■ WHAT YOU SHOULD DO: Present the data once more in exactly its original form.

-- Start of SOURCE MATERIAL --

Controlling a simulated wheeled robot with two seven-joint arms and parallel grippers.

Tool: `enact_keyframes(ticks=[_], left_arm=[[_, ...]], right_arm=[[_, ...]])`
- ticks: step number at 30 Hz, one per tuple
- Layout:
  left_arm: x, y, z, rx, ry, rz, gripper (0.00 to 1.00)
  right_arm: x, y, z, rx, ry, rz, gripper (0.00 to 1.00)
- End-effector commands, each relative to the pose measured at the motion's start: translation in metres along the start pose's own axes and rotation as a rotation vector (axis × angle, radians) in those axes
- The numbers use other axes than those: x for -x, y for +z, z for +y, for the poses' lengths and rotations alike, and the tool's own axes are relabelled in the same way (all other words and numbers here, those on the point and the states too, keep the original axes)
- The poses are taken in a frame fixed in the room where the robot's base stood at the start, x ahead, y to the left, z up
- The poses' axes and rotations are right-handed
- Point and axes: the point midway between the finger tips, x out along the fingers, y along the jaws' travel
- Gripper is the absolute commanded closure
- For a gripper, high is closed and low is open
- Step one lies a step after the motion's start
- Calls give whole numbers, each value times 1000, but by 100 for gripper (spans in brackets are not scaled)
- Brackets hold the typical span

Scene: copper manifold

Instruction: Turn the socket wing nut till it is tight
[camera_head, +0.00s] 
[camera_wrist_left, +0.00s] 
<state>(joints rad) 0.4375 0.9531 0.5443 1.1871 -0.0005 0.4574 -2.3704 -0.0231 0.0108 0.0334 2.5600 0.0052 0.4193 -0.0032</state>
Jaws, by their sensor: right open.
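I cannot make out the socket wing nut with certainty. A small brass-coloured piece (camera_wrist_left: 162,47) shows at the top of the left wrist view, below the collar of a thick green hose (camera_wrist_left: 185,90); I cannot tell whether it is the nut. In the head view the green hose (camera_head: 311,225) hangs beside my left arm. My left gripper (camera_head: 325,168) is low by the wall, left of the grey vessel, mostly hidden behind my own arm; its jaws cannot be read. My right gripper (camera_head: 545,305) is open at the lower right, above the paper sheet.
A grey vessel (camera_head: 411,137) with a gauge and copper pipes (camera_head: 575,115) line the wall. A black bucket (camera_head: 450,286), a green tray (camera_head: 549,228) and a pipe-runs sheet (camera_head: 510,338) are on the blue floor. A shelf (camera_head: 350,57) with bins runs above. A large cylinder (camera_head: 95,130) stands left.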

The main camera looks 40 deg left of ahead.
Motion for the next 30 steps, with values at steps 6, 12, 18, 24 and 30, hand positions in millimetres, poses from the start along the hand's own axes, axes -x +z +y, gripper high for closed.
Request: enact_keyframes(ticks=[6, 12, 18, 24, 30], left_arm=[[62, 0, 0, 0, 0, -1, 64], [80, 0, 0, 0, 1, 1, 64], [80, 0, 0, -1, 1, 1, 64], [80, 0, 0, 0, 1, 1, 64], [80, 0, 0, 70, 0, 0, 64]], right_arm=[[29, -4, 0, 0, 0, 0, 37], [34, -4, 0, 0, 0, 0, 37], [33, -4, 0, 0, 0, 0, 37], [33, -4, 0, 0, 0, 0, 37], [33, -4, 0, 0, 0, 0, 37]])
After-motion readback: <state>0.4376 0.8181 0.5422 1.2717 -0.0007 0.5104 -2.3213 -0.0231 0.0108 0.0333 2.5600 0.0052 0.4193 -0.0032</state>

-- End of SOURCE MATERIAL --

■ WRITTEN RESPONSE:
Controlling a simulated wheeled robot with two seven-joint arms and parallel grippers.

Tool: `enact_keyframes(ticks=[_], left_arm=[[_, ...]], right_arm=[[_, ...]])`
- ticks: step number at 30 Hz, one per tuple
- Layout:
  left_arm: x, y, z, rx, ry, rz, gripper (0.00 to 1.00)
  right_arm: x, y, z, rx, ry, rz, gripper (0.00 to 1.00)
- End-effector commands, each relative to the pose measured at the motion's start: translation in metres along the start pose's own axes and rotation as a rotation vector (axis × angle, radians) in those axes
- The numbers use other axes than those: x for -x, y for +z, z for +y, for the poses' lengths and rotations alike, and the tool's own axes are relabelled in the same way (all other words and numbers here, those on the point and the states too, keep the original axes)
- The poses are taken in a frame fixed in the room where the robot's base stood at the start, x ahead, y to the left, z up
- The poses' axes and rotations are right-handed
- Point and axes: the point midway between the finger tips, x out along the fingers, y along the jaws' travel
- Gripper is the absolute commanded closure
- For a gripper, high is closed and low is open
- Step one lies a step after the motion's start
- Calls give whole numbers, each value times 1000, but by 100 for gripper (spans in brackets are not scaled)
- Brackets hold the typical span

Scene: copper manifold

Instruction: Turn the socket wing nut till it is tight
[camera_head, +0.00s] 
[camera_wrist_left, +0.00s] 
<state>(joints rad) 0.4375 0.9531 0.5443 1.1871 -0.0005 0.4574 -2.3704 -0.0231 0.0108 0.0334 2.5600 0.0052 0.4193 -0.0032</state>
Jaws, by their sensor: right open.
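I cannot make out the socket wing nut with certainty. A small brass-coloured piece (camera_wrist_left: 162,47) shows at the top of the left wrist view, below the collar of a thick green hose (camera_wrist_left: 185,90); I cannot tell whether it is the nut. In the head view the green hose (camera_head: 311,225) hangs beside my left arm. My left gripper (camera_head: 325,168) is low by the wall, left of the grey vessel, mostly hidden behind my own arm; its jaws cannot be read. My right gripper (camera_head: 545,305) is open at the lower right, above the paper sheet.
A grey vessel (camera_head: 411,137) with a gauge and copper pipes (camera_head: 575,115) line the wall. A black bucket (camera_head: 450,286), a green tray (camera_head: 549,228) and a pipe-runs sheet (camera_head: 510,338) are on the blue floor. A shelf (camera_head: 350,57) with bins runs above. A large cylinder (camera_head: 95,130) stands left.

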The main camera looks 40 deg left of ahead.
Motion for the next 30 steps, with values at steps 6, 12, 18, 24 and 30, hand positions in millimetres, poses from the start along the hand's own axes, axes -x +z +y, gripper high for closed.
Request: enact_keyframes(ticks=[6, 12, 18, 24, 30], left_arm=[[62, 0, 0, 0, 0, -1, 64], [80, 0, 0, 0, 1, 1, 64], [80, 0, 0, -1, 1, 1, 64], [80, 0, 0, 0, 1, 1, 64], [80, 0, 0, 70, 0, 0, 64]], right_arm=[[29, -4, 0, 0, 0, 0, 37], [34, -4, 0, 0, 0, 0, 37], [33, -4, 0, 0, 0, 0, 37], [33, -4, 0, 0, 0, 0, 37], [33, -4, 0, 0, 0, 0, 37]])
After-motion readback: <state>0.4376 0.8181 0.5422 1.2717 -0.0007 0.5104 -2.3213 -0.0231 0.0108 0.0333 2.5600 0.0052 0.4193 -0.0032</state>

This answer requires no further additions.